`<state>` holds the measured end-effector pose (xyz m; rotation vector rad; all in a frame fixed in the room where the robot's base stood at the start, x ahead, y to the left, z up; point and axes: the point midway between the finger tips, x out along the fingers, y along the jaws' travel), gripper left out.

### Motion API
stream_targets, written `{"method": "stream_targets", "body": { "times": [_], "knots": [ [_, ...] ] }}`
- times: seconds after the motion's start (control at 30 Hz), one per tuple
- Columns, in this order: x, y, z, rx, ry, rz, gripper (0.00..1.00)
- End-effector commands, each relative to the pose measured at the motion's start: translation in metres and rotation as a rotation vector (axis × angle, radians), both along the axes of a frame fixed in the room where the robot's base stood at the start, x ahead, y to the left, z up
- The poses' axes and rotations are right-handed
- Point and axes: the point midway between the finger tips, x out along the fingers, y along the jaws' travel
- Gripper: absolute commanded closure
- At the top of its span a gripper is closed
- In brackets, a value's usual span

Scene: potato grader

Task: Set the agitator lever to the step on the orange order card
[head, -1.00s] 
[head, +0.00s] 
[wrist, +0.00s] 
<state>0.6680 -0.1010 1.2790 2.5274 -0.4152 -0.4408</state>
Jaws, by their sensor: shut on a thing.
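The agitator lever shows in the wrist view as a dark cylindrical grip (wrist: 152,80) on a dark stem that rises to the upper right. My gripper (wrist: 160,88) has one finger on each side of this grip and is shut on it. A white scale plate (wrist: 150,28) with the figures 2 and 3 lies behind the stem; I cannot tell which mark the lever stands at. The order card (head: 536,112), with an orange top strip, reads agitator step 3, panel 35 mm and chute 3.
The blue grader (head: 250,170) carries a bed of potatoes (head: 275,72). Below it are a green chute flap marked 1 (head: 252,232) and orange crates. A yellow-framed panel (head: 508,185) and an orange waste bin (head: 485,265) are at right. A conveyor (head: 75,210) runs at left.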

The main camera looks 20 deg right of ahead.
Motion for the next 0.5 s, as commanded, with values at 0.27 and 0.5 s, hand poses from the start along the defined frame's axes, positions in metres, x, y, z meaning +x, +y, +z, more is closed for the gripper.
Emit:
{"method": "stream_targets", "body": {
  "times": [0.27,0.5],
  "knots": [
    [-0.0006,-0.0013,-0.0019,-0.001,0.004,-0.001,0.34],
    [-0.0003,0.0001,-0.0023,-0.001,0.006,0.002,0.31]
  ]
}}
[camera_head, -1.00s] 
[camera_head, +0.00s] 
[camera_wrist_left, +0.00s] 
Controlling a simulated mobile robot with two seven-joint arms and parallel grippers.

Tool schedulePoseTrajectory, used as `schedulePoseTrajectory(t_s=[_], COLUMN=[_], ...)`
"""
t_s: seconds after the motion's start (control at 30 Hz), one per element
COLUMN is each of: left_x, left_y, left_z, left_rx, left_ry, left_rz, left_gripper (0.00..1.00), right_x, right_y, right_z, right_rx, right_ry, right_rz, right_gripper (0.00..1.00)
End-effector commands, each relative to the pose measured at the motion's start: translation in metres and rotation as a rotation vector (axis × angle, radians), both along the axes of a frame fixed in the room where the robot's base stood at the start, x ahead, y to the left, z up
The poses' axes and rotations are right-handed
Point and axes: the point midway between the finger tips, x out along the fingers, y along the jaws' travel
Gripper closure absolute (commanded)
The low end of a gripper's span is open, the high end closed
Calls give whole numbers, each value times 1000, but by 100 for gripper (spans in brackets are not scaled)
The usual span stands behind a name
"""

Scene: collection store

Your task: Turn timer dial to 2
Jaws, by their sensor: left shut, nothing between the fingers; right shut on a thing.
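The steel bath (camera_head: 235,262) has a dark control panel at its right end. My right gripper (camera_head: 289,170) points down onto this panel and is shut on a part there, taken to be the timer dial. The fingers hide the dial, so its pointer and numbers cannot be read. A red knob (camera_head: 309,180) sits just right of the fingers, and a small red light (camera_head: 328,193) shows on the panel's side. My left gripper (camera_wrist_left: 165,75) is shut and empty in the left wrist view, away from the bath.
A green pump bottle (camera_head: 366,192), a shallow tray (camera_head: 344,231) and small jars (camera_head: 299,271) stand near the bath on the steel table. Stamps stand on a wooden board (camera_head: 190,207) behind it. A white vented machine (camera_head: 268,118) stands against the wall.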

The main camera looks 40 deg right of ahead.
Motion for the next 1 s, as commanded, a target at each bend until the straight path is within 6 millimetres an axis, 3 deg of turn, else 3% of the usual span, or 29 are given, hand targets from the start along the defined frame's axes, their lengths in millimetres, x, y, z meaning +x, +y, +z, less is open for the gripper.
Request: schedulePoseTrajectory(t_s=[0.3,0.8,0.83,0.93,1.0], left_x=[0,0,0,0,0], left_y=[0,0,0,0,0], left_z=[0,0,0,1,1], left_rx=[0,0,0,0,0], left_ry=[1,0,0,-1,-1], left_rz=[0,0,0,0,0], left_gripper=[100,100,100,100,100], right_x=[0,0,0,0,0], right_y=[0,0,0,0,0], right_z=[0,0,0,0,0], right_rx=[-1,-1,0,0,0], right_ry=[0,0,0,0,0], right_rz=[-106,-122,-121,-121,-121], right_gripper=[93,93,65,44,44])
____
* _Aim of the exercise_
Go through the data above and find the lines with the word "midway". Copy each of those lines.

* _Solution for this task_
`<state>` holds the measured end-effector pose (xyz m; rotation vector rad; all in a frame fixed in the room where the robot's base stood at the start, x ahead, y to the left, z up; point and axes: the point midway between the finger tips, x out along the fingers, y along the jaws' travel), gripper left out.
- Point and axes: the point midway between the finger tips, x out along the fingers, y along the jaws' travel
Point and axes: the point midway between the finger tips, x out along the fingers, y along the jaws' travel

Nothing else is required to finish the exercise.